Il est des artistes qui sont passés maîtres dans l’art de faire carrière. Damien Hirst excelle en la matière. Célèbre pour l’immense fortune qu’il a su amasser en maîtrisant brillamment les règles du « jeu » de l’art contemporain (il connaît toute les stratégies pour se faire de l’argent – comme celle de créer des boutiques pour mieux vendre en masse des répliques en plastique de ses productions originales - et pour conserver une côte élevée sur le marché de l’art - comme celle de vendre directement sa production aux enchères sans passer par le circuit des galeries), Damien Hirst se paie aujourd’hui le luxe d’exposer à la Wallace Collection de Londres. Maître du cynisme, il se plaît à confier aux journalistes son plaisir d’exposer dans ce lieu « prestigieux », où très peu de peintres contemporains n’ont exposé de leur vivant, et ne cache pas sa joie, considérant son travail comme « profondément lié avec le passé», de voir ses « tableaux » cohabiter avec l’œuvre des plus grands maîtres de la tradition européenne (accrochée dans les salles voisines). De cette question de l’art moderne et des « maîtres » - filon très à la mode ces derniers temps - la Wallace Collection a su tirer profit. Elle s’appuie - au passage- sur l’exposition Hirst pour réaliser un cycle de conférence autour de ce sujet puis semble ravie, selon les dires de l’artiste, de voir grimper les chiffres de fréquentation et les ventes dans la boutique de musée. Triste mascarade qui nous rappelle - une fois encore - que ce qui détermine aujourd’hui la visibilité des œuvres repose souvent moins sur des critères esthétiques que sur des motivations mercantiles. Car en fait de « tableaux » que nous propose Hirst exactement ?

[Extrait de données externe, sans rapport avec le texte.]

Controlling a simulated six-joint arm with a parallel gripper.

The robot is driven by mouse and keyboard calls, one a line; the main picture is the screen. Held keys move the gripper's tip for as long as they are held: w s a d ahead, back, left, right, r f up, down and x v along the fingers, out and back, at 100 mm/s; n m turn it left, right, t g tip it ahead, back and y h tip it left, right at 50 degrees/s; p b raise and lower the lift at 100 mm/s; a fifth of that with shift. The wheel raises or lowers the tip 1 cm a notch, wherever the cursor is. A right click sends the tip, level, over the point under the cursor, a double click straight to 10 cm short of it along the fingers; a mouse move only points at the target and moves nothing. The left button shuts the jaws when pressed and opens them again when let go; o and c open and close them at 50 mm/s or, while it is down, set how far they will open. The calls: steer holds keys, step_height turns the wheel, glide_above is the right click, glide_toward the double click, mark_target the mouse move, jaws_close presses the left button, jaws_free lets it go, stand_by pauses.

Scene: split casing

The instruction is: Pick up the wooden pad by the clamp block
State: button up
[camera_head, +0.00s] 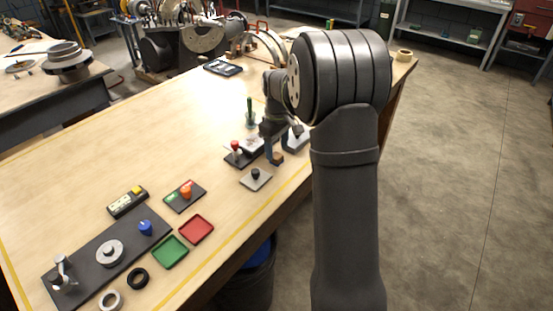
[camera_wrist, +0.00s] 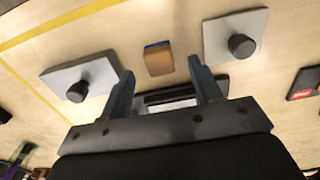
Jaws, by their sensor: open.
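The wooden pad (camera_wrist: 158,59) is a small brown block with a blue strip along one edge, lying on the bench. In the head view it shows as a small brown piece (camera_head: 276,158) just below my gripper (camera_head: 277,151). In the wrist view my gripper (camera_wrist: 162,72) is open and empty, and the pad lies just beyond the fingertips, between their lines. I cannot tell the exact height of the fingertips above it. A dark block with pale parts (camera_wrist: 168,97), possibly the clamp block, shows between the fingers and is partly hidden by my gripper.
Grey plates with black knobs lie on either side of the pad, one at left (camera_wrist: 98,76) and one at right (camera_wrist: 217,38). A red-knobbed lever (camera_head: 235,147) stands left of my gripper. Green (camera_head: 170,252) and red (camera_head: 197,229) trays lie nearer the front.

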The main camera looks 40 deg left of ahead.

S’il s’amuse à créer scandale en parlant de « maîtres » et de retour à la « pratique solitaire de la peinture » (en soulignant, qu’avec un peu d’« entraînement », « tout le monde peut être Rembrandt »…), le roi de la surproduction - qui d’habitude délègue la réalisation du travail à plus d’une centaine d’assistants - ignore bien évidemment tout du métier de peintre. Les 25 « peintures bleues » présentées à la Wallace Collection donnent à voir des motifs ultra-convenus censés poursuivre une interrogation de la vie et de la mort. Des motifs qui ne font en fait que ressasser un répertoire antérieur demeuré jusque-là particulièrement bien vendu : le crâne, d’abord (tel le célèbre «For the Love of God » acheté plusieurs dizaine de millions de dollars). Mais aussi : fleurs, points, cendriers ou papillons. Etc. Des motifs qui, non sans une déplorable malhabileté technique, sont gentiment reproduits en peinture (acrylique), clairement identifiables, découpés sur un fond sombre et monochrome. Le tout enserré dans un réseau linéaire qui semblerait être pour l’artiste un clin d’œil à son « héros », Francis Bacon. Référence on ne peut plus inappropriée quand on mesure l’abîme insurmontable qui sépare les « Peintures bleues » de Damien Hirst de la magistrale leçon de peinture laissée par le maître. Outre le fait qu’elle atteste d’un réel engagement et d’une expérience vécue en amont de la création (ce qui demeure clairement absent du sinistre cynisme affiché par Damien Hirst), la peinture de Bacon questionne ce qui, précisément, n’est pas reproduction mais destruction des apparences : explorant les possibilités d’un médium (l’huile) qui permet de produire de l’étrangeté par défiguration ou génération de formes imprévisibles, elle renvoie avec d’autant plus de force le spectateur à la violence de la vie. Leçon dont les « peintures bleues » d’Hirst ne portent manifestement pas l’ombre d’une trace, demeurant impuissantes, malgré le sujet choisi, à créer un malaise ou à susciter une réelle émotion. Elles demeurent pathétiquement mortes pour le regard, comme l’étaient littéralement ses animaux exposés dans des bains de formol. Mais de tout cela, Hirst lui, ne se préoccupe pas. Parce qu’il sait - comme il se plaît à le souligner dans un entretien réalisé autour de ses nouvelles peintures - « qu’on peut signer une merde de chien et la vendre ». Parce que même au comble de la médiocrité les gens « marchent », dit-il. Certains, peut être. Pour un temps...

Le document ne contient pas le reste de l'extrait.